The SFC says giving agency flows priority would remove the risk of clients being front-run by operators trading their own orders in the same pool.

But brokers argue that the proposal would also affect 'client facilitation' orders – placed on the back of synthetic positions to provide market access without ownership of physical stocks – thereby disadvantaging investors. The proposal could mean worse execution outcomes for clients, they suggest, and would affect trading in markets to which synthetics are typically used to provide exposure. 

“There should be a distinction between true proprietary orders and those that have client flows behind them,” says one broker in Hong Kong, who asked not to be named. “These are 'risk-less principal' orders, or trade devoid of risks, whereby the orders are originated from end customers and the broker is just passing the order to the dark pool just like any agency order flow.”

In looking to impose order priority, the SFC has put dark pool orders in two categories: principal flow that mainly represents orders in which the dark pool operator has an interest; and pure client, agency flow. If a pool operator receives an order from a client and a proprietary order to trade the same securities, it would have to give priority to agency flow. Client facilitation orders would be included as principal orders.

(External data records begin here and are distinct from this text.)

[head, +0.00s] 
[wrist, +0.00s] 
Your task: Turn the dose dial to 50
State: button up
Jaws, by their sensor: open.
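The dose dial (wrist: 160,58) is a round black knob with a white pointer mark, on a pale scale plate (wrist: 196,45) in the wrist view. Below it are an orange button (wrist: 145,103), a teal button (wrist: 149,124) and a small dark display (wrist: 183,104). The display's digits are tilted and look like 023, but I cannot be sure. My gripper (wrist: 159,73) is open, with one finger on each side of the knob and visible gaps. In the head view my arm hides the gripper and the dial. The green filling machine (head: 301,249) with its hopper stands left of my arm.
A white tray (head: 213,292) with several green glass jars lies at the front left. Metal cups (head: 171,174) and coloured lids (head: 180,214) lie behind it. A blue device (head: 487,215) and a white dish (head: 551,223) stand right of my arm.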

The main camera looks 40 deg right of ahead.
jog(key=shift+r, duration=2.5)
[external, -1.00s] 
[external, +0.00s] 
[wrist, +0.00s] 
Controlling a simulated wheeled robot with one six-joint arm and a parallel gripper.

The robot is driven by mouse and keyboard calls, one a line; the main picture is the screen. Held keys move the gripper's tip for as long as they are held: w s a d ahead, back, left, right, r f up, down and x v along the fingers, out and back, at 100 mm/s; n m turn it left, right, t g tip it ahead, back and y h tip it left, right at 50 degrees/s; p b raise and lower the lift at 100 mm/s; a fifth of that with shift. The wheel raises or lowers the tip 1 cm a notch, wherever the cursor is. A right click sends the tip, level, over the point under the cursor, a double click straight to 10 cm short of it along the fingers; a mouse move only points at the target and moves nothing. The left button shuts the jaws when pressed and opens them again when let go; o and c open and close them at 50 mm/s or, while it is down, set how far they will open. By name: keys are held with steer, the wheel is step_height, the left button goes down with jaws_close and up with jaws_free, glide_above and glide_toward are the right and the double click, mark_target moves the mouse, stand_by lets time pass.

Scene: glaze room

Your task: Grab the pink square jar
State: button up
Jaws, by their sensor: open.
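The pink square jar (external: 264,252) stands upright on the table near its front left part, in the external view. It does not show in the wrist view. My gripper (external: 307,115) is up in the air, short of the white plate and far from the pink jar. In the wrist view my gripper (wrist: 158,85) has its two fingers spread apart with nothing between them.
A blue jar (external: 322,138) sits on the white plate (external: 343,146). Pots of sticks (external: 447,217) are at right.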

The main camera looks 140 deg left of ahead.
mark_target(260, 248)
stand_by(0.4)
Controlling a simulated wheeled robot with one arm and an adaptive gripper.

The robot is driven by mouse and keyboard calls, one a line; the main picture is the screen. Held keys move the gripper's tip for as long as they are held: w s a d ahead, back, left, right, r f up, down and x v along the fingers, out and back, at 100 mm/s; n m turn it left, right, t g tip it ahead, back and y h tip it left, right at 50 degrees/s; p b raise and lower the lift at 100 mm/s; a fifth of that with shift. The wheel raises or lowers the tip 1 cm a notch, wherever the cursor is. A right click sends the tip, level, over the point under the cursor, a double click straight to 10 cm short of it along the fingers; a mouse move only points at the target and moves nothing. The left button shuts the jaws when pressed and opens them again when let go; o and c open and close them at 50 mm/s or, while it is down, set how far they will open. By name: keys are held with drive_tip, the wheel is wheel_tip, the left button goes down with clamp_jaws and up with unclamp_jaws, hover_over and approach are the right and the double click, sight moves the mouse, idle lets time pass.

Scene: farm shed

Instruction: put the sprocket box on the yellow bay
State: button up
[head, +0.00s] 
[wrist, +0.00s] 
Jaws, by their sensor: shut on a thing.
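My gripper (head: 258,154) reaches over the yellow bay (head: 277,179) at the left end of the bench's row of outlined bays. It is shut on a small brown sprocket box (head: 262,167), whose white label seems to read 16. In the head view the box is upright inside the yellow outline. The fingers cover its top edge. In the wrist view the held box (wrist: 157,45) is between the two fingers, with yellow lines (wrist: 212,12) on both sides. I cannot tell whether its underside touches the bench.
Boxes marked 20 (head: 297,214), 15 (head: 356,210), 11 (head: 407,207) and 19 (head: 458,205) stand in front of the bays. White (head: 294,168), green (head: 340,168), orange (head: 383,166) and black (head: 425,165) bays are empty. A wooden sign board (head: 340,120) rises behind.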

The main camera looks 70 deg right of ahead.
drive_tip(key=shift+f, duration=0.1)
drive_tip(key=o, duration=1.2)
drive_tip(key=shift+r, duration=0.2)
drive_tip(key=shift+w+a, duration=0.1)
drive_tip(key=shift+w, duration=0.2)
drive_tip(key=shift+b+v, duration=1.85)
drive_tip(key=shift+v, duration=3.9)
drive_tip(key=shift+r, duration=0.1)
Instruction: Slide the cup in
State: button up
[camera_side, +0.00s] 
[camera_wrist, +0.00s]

Synthetic instruments are often used by investors trading markets with access restrictions or other operational requirements that they want brokers to fulfil on their behalf. One example is short position reporting requirements in markets such as Hong Kong.

Meanwhile, brokers say they are concerned about the proposal to restrict dark pools to institutional investors. The SFC says the lack of understanding by retail investors of how dark pools work and the risks they can pose means such investors could be at greater risk than more sophisticated ones.

But brokers say such restrictions would ignore the fact that high-net-worth individuals can be sophisticated investors and often trade in sizeable orders that could benefit from price improvement by crossing in dark pools.

HSBC had planned to roll out a dark pool, StockMax, to retail investors in 2011; but was reportedly forced to put the plan on ice due to licensing conditions imposed by the SFC.

In December the SFC reprimanded and fined HSBC Securities HK$5 million ($644,246) for misrepresenting in its licensing application that it would ask retail clients to sign 'opt-in letters' if they wanted to use the pool. It was later reported that HSBC had planned to use an 'opt out' approach instead.

Other proposals under the consultation include: enhancing the level of disclosure to ALP users; limiting the level of visibility of trading information available to the staff of ALP operators; and introducing additional control, record keeping and reporting requirements.

The deadline for submitting comments April 25. The Asia Securities Industry & Financial Markets Association is understood to be preparing a submission to the SFC.